Data to process:
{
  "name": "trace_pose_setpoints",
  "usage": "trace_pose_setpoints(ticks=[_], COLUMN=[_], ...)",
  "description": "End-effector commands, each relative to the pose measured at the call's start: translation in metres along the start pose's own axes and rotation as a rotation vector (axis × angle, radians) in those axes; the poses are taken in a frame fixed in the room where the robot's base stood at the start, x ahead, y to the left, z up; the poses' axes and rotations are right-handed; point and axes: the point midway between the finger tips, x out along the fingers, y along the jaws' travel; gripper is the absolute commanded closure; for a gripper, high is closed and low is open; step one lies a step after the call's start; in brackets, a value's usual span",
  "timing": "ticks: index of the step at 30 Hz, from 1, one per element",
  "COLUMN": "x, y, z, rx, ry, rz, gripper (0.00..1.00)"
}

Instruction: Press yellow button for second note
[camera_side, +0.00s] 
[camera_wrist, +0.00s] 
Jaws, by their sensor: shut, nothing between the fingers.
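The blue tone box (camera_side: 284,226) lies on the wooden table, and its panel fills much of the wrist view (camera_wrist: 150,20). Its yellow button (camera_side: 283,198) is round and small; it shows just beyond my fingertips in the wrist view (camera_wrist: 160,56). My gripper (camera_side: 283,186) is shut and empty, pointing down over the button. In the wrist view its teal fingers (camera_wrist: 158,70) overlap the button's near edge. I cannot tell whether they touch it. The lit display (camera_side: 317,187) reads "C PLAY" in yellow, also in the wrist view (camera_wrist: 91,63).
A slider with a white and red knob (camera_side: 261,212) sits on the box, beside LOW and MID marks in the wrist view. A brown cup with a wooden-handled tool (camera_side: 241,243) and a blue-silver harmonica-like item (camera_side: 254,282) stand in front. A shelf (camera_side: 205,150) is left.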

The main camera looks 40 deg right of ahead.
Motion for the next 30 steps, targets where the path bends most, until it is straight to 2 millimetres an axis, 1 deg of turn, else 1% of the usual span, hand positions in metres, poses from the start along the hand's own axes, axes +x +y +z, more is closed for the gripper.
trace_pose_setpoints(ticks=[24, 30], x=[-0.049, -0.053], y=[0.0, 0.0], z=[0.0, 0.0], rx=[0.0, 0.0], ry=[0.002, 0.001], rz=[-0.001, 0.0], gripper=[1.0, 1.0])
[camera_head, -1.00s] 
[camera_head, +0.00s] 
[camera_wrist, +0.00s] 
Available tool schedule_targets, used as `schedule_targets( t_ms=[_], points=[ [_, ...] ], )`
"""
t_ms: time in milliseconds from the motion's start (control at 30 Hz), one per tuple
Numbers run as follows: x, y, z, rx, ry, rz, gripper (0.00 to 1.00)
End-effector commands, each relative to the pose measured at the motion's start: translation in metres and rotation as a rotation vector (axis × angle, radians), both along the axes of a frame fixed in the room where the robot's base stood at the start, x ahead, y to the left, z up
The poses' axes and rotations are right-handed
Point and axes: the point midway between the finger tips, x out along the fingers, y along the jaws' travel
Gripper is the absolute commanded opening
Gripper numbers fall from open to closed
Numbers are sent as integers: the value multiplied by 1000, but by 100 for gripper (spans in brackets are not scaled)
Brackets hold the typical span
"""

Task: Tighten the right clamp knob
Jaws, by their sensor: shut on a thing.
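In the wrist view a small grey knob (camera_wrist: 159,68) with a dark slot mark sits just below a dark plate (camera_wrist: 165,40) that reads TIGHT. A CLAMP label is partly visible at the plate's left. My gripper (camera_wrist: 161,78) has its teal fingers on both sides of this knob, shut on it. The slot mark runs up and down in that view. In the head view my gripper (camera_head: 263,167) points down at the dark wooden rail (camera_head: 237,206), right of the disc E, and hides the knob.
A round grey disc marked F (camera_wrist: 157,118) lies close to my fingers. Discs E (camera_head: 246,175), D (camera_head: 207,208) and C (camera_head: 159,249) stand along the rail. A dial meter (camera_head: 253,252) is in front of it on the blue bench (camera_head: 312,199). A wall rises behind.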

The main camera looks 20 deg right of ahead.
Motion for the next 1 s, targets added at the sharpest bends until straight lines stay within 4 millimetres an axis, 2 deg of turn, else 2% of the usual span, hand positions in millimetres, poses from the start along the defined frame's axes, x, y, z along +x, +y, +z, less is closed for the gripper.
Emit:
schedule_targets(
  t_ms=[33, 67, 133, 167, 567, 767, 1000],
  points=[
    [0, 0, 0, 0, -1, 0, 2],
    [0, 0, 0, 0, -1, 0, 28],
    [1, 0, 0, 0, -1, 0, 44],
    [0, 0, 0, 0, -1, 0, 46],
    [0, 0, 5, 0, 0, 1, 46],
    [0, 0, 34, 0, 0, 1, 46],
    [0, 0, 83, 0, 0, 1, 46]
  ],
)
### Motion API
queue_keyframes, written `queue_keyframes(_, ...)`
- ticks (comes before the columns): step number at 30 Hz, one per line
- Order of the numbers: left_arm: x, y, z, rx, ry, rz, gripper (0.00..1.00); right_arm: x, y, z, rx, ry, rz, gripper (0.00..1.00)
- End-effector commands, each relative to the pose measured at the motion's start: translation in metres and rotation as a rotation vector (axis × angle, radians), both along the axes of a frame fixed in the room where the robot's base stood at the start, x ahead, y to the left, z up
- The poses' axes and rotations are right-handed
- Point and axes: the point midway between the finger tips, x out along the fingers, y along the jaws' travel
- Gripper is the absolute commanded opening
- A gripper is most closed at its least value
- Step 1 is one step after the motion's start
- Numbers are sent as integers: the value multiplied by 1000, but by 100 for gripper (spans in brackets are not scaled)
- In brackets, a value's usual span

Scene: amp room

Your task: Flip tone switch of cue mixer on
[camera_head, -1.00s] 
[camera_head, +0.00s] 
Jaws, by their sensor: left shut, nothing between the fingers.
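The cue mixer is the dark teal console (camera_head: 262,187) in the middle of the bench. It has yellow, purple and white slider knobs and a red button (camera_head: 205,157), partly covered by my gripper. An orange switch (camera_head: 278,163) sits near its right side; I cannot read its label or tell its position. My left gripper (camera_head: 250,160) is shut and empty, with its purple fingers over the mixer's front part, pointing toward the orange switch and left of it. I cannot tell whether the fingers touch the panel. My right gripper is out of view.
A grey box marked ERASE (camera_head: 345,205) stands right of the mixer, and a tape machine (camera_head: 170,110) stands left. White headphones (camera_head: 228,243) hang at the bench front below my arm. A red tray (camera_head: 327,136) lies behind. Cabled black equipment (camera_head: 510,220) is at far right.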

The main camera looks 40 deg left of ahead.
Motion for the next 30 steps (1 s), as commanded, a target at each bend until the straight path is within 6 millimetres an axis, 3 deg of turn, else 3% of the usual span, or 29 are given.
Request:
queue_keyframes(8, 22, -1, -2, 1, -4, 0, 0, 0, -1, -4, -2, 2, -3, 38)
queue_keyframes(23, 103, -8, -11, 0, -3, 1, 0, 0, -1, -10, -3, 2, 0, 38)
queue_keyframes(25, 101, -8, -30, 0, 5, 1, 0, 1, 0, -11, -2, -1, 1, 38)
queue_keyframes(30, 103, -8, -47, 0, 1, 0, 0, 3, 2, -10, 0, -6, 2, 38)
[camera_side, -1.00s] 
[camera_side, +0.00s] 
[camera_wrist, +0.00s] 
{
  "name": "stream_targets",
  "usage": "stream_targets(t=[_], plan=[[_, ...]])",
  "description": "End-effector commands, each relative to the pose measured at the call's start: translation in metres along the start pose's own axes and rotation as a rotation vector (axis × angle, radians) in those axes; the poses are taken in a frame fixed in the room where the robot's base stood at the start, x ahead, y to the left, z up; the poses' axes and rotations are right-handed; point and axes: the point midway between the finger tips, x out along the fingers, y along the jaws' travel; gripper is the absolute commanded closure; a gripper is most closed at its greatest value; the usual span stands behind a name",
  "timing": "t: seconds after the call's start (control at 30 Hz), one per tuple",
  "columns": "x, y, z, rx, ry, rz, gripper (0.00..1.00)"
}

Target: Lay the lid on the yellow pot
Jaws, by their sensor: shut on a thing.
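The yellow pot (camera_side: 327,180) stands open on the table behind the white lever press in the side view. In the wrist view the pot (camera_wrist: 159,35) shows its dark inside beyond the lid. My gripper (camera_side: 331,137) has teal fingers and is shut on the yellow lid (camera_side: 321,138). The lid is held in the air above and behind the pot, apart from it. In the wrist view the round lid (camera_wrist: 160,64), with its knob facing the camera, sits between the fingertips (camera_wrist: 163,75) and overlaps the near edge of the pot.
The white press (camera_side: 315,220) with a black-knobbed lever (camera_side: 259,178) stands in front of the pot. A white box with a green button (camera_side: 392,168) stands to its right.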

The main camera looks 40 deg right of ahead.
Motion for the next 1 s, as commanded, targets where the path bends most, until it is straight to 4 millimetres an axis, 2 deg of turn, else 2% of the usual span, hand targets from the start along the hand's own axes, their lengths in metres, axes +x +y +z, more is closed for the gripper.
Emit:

Given task:
Where a line above contains the string "within", copy that line.

Problem solution:
Motion for the next 1 s, targets added at the sharpest bends until straight lines stay within 4 millimetres an axis, 2 deg of turn, else 2% of the usual span, hand positions in millimetres, poses from the start along the defined frame's axes, x, y, z along +x, +y, +z, less is closed for the gripper.
Motion for the next 30 steps (1 s), as commanded, a target at each bend until the straight path is within 6 millimetres an axis, 3 deg of turn, else 3% of the usual span, or 29 are given.

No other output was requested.